Environmental groups on Monday released the latest ratings on the transparency of national pollution databases, revealing that although progresses have been made, China still faces a daunting task to give more environmental information to the public.
Ma Jun, director of the Institute of Public & Environmental Affairs, speaks at the press conference on Pollution Information Transparency Index in Beijing on Monday. [NRDC]
Set up by the Institute of Public & Environmental Affairs (IPE) and the Natural Resources Defense Council (NRDC), the Pollution Information Transparency Index (PITI) completed its third annual assessment of pollution information disclosure in 113 cities for 2011.
The average PITI rating last year was 40.1 – compared to 31 in 2010 – but only 19 of 113 cities met the passing score of 60 out of 100.
"About 66 percent of the cities has increased their environment transparency compared with last year, but still, most of cities can't meet the pass line," IPE founder Ma Jun said.
Environmental transparency at its initial stage
This year's assessment shows China's mechanism for pollution transparency has been gradually put into place since policymakers passed the Environmental Information Disclosure Measures in 2008, Ma said.
"But most of the cities are only at the beginning stages of environmental information disclosure implementation."
The evaluation criteria of the PITI include records of violations of rules and standards, results of environmental petitions and complaint cases, disclosures upon requests, and five other items requiring local environmental bureaus to give out information on pollution through channels such as websites.
Among the assessment results, 12 of the 113 cities scored under 20, indicating those areas' pollution information either was very hard to get or was barely available in the first place, Ma said.
At the same time, he said, the scores also reveal huge variations in the level of disclosure from region to region.

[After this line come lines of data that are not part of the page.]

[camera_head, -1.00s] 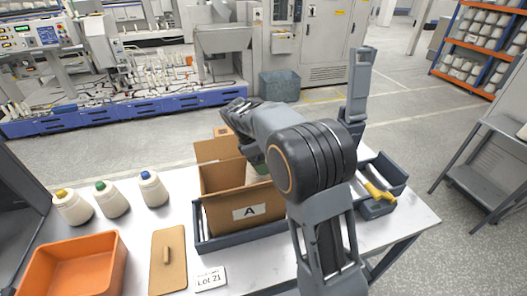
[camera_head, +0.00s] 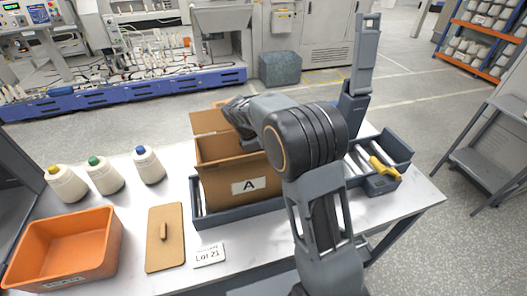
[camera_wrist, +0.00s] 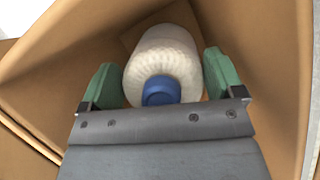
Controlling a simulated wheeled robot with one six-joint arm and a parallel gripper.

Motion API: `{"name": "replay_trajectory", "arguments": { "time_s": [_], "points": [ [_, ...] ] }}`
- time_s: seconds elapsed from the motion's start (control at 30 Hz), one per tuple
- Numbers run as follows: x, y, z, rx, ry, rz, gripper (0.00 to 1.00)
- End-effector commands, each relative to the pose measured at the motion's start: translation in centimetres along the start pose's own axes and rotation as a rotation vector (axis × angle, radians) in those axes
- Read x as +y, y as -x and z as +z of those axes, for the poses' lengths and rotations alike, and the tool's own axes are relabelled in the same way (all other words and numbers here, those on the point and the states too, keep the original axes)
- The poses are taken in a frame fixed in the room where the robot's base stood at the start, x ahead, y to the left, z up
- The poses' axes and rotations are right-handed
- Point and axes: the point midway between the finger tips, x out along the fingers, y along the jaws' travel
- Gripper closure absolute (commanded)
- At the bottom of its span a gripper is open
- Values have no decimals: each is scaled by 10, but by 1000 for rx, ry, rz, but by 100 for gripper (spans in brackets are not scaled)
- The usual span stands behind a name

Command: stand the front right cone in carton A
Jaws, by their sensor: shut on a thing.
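My gripper (camera_wrist: 162,78) is shut on a white yarn cone (camera_wrist: 165,52) with a blue tip. The green finger pads press its two sides. In the wrist view the cone is inside the carton, with brown carton walls (camera_wrist: 268,40) around it, and its blue tip is towards the camera. Whether its base touches the carton floor I cannot tell. In the head view the carton wall and my arm hide the cone and the fingers.
Three more cones, with yellow (camera_head: 66,185), green (camera_head: 105,176) and blue (camera_head: 149,166) tips, stand at the left. An orange bin (camera_head: 62,250), a brown lid with a handle (camera_head: 165,238) and a Lot 21 card (camera_head: 209,254) lie in front. A yellow-handled tool (camera_head: 383,168) lies at the right.

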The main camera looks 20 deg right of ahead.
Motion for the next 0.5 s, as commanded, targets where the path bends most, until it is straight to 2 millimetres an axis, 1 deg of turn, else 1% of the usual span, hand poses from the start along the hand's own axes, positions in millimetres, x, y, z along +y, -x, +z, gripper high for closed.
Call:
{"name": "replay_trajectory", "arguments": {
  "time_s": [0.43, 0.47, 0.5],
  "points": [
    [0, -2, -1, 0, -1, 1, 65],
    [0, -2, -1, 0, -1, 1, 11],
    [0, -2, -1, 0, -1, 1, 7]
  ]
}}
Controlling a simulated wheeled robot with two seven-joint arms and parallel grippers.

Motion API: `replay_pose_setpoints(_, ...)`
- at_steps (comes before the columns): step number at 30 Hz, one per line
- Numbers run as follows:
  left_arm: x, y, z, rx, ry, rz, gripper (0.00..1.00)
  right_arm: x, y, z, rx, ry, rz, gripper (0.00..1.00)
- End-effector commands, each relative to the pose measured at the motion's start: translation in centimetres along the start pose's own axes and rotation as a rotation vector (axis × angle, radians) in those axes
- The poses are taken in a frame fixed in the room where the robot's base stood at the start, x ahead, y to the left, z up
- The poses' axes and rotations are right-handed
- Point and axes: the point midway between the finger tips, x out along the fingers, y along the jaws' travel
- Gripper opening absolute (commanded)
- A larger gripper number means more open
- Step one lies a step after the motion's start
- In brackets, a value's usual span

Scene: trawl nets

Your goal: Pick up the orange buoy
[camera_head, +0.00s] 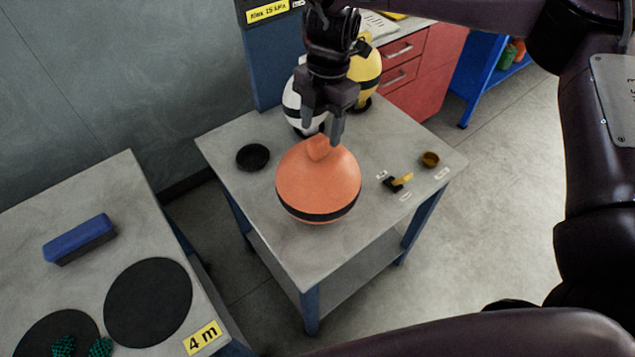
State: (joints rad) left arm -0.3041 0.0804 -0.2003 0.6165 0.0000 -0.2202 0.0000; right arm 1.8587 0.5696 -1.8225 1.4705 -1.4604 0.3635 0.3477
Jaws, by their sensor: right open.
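The orange buoy (318,182) is a round ball with a dark band low down and a knob on top. It rests on the small grey table (310,258) with blue legs. My right gripper (321,133) points down just above the buoy, its two fingers apart near the knob (317,148). I cannot tell whether a finger touches the knob. My left gripper is not in the view.
A white buoy (293,106) and a yellow buoy (367,68) stand behind my gripper. A black disc (252,157), a small brown cup (430,159) and a yellow-black item (398,182) lie on the table. A second table (110,215) at left holds a blue block (80,239).

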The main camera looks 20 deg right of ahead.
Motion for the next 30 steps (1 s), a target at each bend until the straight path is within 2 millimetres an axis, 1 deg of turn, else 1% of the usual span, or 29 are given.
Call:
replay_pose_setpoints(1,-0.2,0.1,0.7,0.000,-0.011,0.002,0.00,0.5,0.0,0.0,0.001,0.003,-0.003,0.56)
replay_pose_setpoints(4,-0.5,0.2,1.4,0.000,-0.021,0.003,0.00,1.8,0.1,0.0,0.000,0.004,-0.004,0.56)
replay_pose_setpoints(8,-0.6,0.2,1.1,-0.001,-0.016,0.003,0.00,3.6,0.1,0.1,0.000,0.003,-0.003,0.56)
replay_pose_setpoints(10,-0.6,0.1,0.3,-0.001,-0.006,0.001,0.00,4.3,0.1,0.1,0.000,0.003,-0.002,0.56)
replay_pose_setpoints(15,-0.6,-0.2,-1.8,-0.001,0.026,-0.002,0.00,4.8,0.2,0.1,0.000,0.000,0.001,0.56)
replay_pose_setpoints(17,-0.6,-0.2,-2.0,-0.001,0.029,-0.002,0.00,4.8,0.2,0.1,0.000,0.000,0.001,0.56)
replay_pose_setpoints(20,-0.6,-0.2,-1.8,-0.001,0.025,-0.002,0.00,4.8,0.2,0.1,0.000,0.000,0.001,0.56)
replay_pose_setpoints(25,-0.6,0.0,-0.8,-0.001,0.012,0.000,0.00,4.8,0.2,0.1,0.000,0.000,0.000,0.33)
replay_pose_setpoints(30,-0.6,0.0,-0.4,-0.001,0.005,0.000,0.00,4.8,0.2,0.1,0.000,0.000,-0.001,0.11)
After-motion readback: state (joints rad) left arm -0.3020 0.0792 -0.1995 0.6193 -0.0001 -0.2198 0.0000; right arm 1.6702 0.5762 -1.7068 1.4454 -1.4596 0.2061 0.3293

Of the 113 cities chosen, 110 are key state environmental protection cities and are located throughout China's eastern, central, and western regions.
"In general, the eastern provinces outperform the central provinces, while the central provinces outperform the western provinces of China," Ma said.
Ningbo of Zhejiang Province and Shenzhen of Guangzhou Province are two top cities on China's eastern coast. "They have begun to make systematic disclosure of their environment information," Ma said.
Major polluted cities remained stagnant
Some areas with high levels of emissions per unit of GDP, including Shandong Province, Sichuan Province and Inner Mongolia Autonomous Region, have scored on the lower spectrum on the transparency index.
Hunan Province, with severe heavy metal pollution issues, has 14 cities that all ranked low among the 113 cities evaluated.
"We are fully aware of that we are lagging behind on publishing pollution information," said Liu Shuai on the environmental protection committee of the Hunan Provincial People's Congress.
"Apart from lack of governmental management, part of the problem is that many companies don't want any public supervision," Liu said. "Either they are afraid of their problems to be exposed to the pubic and cause trouble, or they just don't bother to release their data."